EXERCISE PROMPT = Give back the full material, exactly as it reads.
[Begin RECORDS TO PROCESS]
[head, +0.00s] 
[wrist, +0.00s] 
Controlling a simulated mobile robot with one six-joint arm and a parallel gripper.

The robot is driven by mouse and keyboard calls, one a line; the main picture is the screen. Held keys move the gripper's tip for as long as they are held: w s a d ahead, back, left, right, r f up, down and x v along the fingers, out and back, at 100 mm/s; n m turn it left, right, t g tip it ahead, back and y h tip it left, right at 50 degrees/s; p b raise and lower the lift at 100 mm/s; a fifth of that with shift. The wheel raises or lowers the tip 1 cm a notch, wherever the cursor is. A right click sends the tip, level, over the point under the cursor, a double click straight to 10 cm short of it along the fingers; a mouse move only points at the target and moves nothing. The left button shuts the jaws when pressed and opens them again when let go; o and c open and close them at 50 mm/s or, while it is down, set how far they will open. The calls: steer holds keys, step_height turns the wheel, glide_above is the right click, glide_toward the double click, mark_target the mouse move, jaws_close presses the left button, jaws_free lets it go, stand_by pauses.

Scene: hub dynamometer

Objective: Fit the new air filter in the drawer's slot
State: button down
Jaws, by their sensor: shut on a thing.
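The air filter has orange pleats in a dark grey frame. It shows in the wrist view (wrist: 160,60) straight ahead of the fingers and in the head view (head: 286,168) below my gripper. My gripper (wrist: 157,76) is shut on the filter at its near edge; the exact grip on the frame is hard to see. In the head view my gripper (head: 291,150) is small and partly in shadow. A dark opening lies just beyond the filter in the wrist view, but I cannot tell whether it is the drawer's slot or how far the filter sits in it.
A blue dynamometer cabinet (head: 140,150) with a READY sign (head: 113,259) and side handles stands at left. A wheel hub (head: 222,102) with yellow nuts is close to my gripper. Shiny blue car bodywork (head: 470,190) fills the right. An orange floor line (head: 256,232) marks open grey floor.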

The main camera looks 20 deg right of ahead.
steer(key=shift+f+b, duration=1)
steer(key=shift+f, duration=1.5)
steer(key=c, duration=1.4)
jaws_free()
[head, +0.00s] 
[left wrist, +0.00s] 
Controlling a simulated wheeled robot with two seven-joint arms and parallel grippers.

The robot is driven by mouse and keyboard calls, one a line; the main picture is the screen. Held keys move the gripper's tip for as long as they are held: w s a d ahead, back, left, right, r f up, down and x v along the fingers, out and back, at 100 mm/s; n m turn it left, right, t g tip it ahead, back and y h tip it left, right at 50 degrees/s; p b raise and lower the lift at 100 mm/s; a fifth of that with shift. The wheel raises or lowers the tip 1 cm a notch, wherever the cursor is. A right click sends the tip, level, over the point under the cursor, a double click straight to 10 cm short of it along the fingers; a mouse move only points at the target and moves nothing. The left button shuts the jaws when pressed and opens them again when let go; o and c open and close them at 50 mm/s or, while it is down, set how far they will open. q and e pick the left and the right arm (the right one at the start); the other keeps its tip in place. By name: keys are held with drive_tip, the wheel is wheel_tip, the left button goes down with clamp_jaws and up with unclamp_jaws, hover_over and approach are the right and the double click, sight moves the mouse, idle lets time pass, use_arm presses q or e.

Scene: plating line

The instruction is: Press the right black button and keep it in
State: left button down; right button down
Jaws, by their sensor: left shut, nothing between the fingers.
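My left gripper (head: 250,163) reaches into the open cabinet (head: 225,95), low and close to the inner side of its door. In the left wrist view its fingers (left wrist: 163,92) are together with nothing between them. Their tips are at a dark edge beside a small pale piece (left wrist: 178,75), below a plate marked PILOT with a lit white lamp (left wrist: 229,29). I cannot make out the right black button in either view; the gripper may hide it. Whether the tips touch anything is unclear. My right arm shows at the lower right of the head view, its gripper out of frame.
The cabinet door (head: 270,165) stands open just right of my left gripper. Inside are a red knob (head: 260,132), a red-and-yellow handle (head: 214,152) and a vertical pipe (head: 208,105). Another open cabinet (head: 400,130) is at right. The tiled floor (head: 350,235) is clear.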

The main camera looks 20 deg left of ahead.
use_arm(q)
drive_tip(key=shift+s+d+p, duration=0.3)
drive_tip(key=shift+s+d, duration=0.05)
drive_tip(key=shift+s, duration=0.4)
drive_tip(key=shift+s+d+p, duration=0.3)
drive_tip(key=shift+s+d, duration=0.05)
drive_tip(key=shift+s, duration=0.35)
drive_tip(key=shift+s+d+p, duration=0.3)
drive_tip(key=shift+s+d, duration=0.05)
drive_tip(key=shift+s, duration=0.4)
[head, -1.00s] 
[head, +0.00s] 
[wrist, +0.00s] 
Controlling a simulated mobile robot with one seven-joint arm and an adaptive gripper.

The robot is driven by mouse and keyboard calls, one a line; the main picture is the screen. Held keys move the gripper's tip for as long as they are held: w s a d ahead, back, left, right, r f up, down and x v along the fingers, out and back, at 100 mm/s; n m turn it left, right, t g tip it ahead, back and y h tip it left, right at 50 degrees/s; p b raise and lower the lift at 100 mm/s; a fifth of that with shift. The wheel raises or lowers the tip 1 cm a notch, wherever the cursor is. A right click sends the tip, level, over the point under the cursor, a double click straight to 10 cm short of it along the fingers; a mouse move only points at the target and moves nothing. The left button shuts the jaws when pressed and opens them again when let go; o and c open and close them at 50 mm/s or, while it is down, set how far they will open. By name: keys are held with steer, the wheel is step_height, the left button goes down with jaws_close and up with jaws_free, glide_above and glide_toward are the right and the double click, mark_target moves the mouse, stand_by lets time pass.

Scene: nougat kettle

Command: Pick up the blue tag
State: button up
[End RECORDS TO PROCESS]
RESPONSE TO THE TASK =
[head, +0.00s] 
[wrist, +0.00s] 
Controlling a simulated mobile robot with one six-joint arm and a parallel gripper.

The robot is driven by mouse and keyboard calls, one a line; the main picture is the screen. Held keys move the gripper's tip for as long as they are held: w s a d ahead, back, left, right, r f up, down and x v along the fingers, out and back, at 100 mm/s; n m turn it left, right, t g tip it ahead, back and y h tip it left, right at 50 degrees/s; p b raise and lower the lift at 100 mm/s; a fifth of that with shift. The wheel raises or lowers the tip 1 cm a notch, wherever the cursor is. A right click sends the tip, level, over the point under the cursor, a double click straight to 10 cm short of it along the fingers; a mouse move only points at the target and moves nothing. The left button shuts the jaws when pressed and opens them again when let go; o and c open and close them at 50 mm/s or, while it is down, set how far they will open. The calls: steer holds keys, step_height turns the wheel, glide_above is the right click, glide_toward the double click, mark_target the mouse move, jaws_close presses the left button, jaws_free lets it go, stand_by pauses.

Scene: hub dynamometer

Objective: Fit the new air filter in the drawer's slot
State: button down
Jaws, by their sensor: shut on a thing.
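The air filter has orange pleats in a dark grey frame. It shows in the wrist view (wrist: 160,60) straight ahead of the fingers and in the head view (head: 286,168) below my gripper. My gripper (wrist: 157,76) is shut on the filter at its near edge; the exact grip on the frame is hard to see. In the head view my gripper (head: 291,150) is small and partly in shadow. A dark opening lies just beyond the filter in the wrist view, but I cannot tell whether it is the drawer's slot or how far the filter sits in it.
A blue dynamometer cabinet (head: 140,150) with a READY sign (head: 113,259) and side handles stands at left. A wheel hub (head: 222,102) with yellow nuts is close to my gripper. Shiny blue car bodywork (head: 470,190) fills the right. An orange floor line (head: 256,232) marks open grey floor.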

The main camera looks 20 deg right of ahead.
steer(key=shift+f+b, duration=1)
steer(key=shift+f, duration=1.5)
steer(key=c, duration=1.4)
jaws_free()
[head, +0.00s] 
[left wrist, +0.00s] 
Controlling a simulated wheeled robot with two seven-joint arms and parallel grippers.

The robot is driven by mouse and keyboard calls, one a line; the main picture is the screen. Held keys move the gripper's tip for as long as they are held: w s a d ahead, back, left, right, r f up, down and x v along the fingers, out and back, at 100 mm/s; n m turn it left, right, t g tip it ahead, back and y h tip it left, right at 50 degrees/s; p b raise and lower the lift at 100 mm/s; a fifth of that with shift. The wheel raises or lowers the tip 1 cm a notch, wherever the cursor is. A right click sends the tip, level, over the point under the cursor, a double click straight to 10 cm short of it along the fingers; a mouse move only points at the target and moves nothing. The left button shuts the jaws when pressed and opens them again when let go; o and c open and close them at 50 mm/s or, while it is down, set how far they will open. q and e pick the left and the right arm (the right one at the start); the other keeps its tip in place. By name: keys are held with drive_tip, the wheel is wheel_tip, the left button goes down with clamp_jaws and up with unclamp_jaws, hover_over and approach are the right and the double click, sight moves the mouse, idle lets time pass, use_arm presses q or e.

Scene: plating line

The instruction is: Press the right black button and keep it in
State: left button down; right button down
Jaws, by their sensor: left shut, nothing between the fingers.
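My left gripper (head: 250,163) reaches into the open cabinet (head: 225,95), low and close to the inner side of its door. In the left wrist view its fingers (left wrist: 163,92) are together with nothing between them. Their tips are at a dark edge beside a small pale piece (left wrist: 178,75), below a plate marked PILOT with a lit white lamp (left wrist: 229,29). I cannot make out the right black button in either view; the gripper may hide it. Whether the tips touch anything is unclear. My right arm shows at the lower right of the head view, its gripper out of frame.
The cabinet door (head: 270,165) stands open just right of my left gripper. Inside are a red knob (head: 260,132), a red-and-yellow handle (head: 214,152) and a vertical pipe (head: 208,105). Another open cabinet (head: 400,130) is at right. The tiled floor (head: 350,235) is clear.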

The main camera looks 20 deg left of ahead.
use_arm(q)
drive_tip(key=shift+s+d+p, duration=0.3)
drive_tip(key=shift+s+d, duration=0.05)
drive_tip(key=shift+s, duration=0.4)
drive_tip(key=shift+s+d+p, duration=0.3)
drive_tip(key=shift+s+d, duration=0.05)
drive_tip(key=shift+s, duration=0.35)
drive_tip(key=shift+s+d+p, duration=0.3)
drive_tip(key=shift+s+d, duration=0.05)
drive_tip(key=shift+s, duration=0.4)
[head, -1.00s] 
[head, +0.00s] 
[wrist, +0.00s] 
Controlling a simulated mobile robot with one seven-joint arm and an adaptive gripper.

The robot is driven by mouse and keyboard calls, one a line; the main picture is the screen. Held keys move the gripper's tip for as long as they are held: w s a d ahead, back, left, right, r f up, down and x v along the fingers, out and back, at 100 mm/s; n m turn it left, right, t g tip it ahead, back and y h tip it left, right at 50 degrees/s; p b raise and lower the lift at 100 mm/s; a fifth of that with shift. The wheel raises or lowers the tip 1 cm a notch, wherever the cursor is. A right click sends the tip, level, over the point under the cursor, a double click straight to 10 cm short of it along the fingers; a mouse move only points at the target and moves nothing. The left button shuts the jaws when pressed and opens them again when let go; o and c open and close them at 50 mm/s or, while it is down, set how far they will open. By name: keys are held with steer, the wheel is step_height, the left button goes down with jaws_close and up with jaws_free, glide_above and glide_toward are the right and the double click, mark_target moves the mouse, stand_by lets time pass.

Scene: nougat kettle

Command: Pick up the blue tag
State: button up

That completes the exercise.